Sunday, March 30, 2014

Spring and Ice at River Bend

On this nicest weekend day we've seen in months, with highs close to 60 F., Dave and I headed down to River bend Nature Center for a walk. Our first destination was the waterfall that's just off the west side of the main drive, which I understand is fairly dry much of the year, but is cascading most attractively during the spring melt. Actually, even the main drive itself has a lot of water flowing over it in spots. River Bend is a wonderfully wet place right now, as a severe winter's worth of snow melts and brings the land back to life.

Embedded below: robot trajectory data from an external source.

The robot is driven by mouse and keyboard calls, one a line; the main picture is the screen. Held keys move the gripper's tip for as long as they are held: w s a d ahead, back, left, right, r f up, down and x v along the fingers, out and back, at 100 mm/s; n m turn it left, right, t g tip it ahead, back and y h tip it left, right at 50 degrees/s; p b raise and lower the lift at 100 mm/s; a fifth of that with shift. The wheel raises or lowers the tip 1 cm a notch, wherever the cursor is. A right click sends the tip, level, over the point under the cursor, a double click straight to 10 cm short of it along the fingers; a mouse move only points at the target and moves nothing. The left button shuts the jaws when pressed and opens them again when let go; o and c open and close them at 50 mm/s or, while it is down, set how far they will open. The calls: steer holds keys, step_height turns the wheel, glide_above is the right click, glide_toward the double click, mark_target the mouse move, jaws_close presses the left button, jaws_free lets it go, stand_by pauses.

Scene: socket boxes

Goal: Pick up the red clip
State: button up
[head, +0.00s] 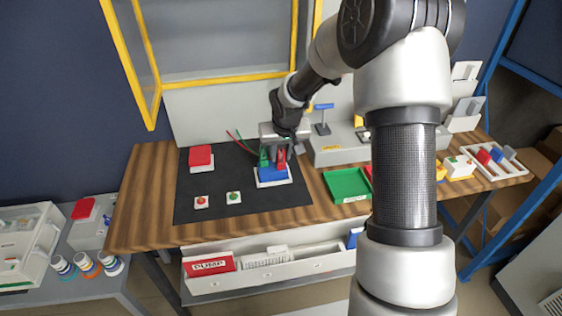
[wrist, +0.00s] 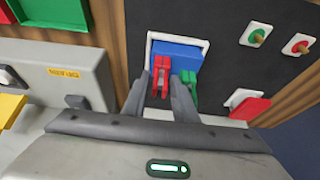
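The red clip (wrist: 162,77) stands on a blue block in a white-rimmed base (wrist: 205,42), with a green clip (wrist: 190,88) beside it on the right. In the head view the red clip (head: 282,160) is at the right of the blue block (head: 272,174) and the green clip (head: 264,157) at the left. My gripper (wrist: 165,88) is down at the block, its two dark fingers on either side of the red clip. The green clip is outside the right finger in the wrist view. I cannot tell whether the fingers press on the red clip.
A black mat (head: 240,206) carries a red box (head: 201,157) and two small button plates, red (head: 201,202) and green (head: 234,197). A grey fixture (head: 335,150) and a green tray (head: 347,184) stand to the right.

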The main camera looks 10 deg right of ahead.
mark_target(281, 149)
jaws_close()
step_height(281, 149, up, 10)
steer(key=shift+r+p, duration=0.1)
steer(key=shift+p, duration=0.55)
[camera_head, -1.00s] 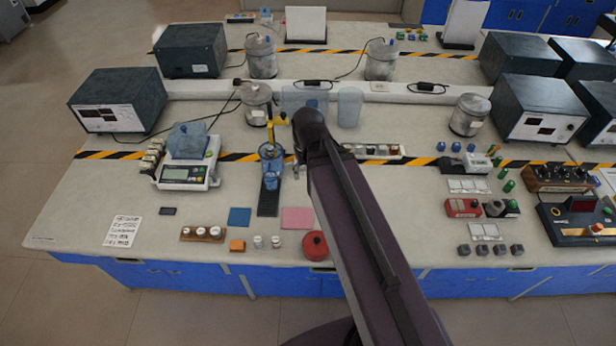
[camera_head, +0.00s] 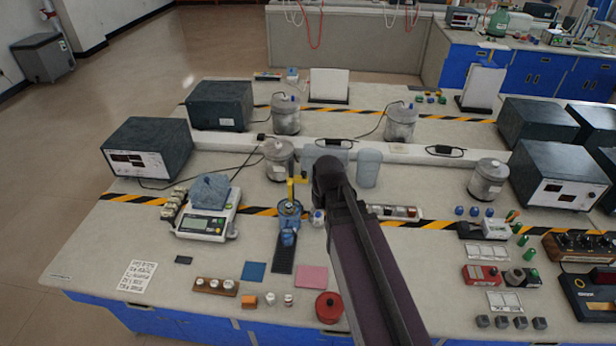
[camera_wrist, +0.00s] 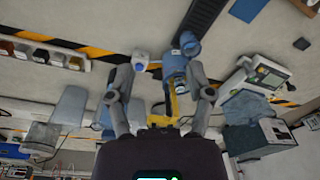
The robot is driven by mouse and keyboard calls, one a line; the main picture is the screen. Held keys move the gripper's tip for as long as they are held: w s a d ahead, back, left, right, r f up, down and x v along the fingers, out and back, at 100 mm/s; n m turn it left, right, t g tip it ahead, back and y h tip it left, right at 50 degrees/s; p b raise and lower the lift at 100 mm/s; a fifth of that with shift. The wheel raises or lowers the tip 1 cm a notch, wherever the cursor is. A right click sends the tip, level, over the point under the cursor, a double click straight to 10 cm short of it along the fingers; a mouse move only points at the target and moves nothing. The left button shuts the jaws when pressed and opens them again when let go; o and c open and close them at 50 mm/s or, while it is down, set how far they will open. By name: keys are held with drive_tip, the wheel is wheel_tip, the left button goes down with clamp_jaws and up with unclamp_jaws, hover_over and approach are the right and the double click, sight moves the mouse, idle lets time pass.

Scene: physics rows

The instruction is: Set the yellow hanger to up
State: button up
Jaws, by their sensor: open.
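The yellow hanger (camera_head: 291,190) stands up from a blue apparatus (camera_head: 288,222) on a black base strip, left of the middle of the bench. In the wrist view the yellow hanger (camera_wrist: 173,104) shows between the fingers of my gripper (camera_wrist: 164,88), with the blue apparatus (camera_wrist: 176,62) just beyond. My gripper is open, its two fingers apart on either side of the yellow part; I cannot tell whether either touches it. In the head view my arm's end is just right of the hanger, and the fingers are hidden there.
A small white-and-blue bottle (camera_head: 318,217) stands close to the right of the apparatus. A balance (camera_head: 207,222) stands to its left. A metal canister (camera_head: 279,160) and clear blue containers (camera_head: 368,168) stand behind. A blue mat (camera_head: 253,271) and pink mat (camera_head: 311,276) lie in front.

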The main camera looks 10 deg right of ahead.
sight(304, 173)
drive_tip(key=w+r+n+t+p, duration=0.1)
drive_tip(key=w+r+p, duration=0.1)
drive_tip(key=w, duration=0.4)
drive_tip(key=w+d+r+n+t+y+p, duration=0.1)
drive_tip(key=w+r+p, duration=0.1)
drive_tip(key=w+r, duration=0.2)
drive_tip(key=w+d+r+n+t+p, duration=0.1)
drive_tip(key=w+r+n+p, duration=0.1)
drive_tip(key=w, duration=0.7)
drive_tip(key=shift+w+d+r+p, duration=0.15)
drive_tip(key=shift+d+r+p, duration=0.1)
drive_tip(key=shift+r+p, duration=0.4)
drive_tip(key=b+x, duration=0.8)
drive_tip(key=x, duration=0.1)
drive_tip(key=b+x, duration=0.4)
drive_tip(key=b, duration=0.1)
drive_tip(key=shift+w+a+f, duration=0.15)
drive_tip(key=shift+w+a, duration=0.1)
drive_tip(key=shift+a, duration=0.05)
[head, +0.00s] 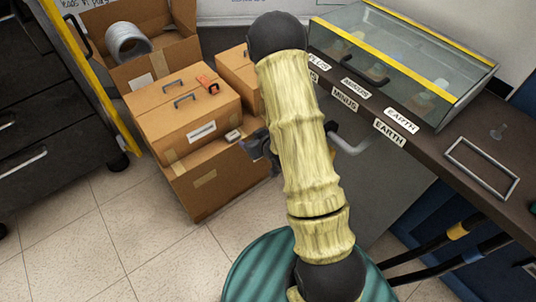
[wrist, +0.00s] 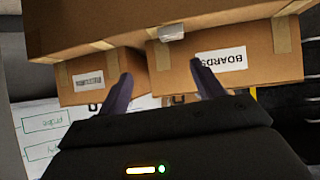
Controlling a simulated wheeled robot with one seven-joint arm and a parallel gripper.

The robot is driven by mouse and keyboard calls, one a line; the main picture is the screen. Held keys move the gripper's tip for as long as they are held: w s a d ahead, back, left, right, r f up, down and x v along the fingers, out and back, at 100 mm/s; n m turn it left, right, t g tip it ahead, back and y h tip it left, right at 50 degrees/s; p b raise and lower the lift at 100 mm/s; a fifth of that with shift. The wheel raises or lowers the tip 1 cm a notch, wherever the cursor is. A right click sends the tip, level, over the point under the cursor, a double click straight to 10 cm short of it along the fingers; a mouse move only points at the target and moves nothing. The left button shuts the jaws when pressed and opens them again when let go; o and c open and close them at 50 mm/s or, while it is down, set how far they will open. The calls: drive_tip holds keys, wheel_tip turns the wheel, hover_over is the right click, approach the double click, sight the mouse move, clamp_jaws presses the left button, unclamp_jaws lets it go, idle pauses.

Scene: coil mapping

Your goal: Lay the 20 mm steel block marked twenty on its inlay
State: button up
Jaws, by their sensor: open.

After enjoying the waterfall, we headed down towards the river, which the waterfall's stream feeds into. On the way down, we saw four cedar waxwings in the tops of several nearby trees. I could barely tell what I was seeing as I took this photo (which has been cropped but is otherwise unedited), so I was pleased at how clearly it came out.

From a bench at this point, we looked down upon the river, which at River Bend is the Straight River, not the Cannon. We could see two young ladies playing around, and eventually we realized they were walking on and around huge slabs of broken-up ice that had come off the river.

We were soon to encounter many of these ourselves as we walked the Trout Lily trail around the east tip of the big bend in the river that gives the nature center its name.

There's my foot for size reference. These blocks were thick -- some of them as high as my knee.

I've seen ice breaking up in the Cannon River before, but never big slabs that had beached themselves like these. I was fascinated to see ice crystals seemingly calving off the big blocks like icebergs off glaciers. The crystals, or ice shards, ran vertically through the ice, rather than being in horizontal layers.

So on this lovely warm day, our focus ended up being on ice -- the paradox of a Minnesota spring.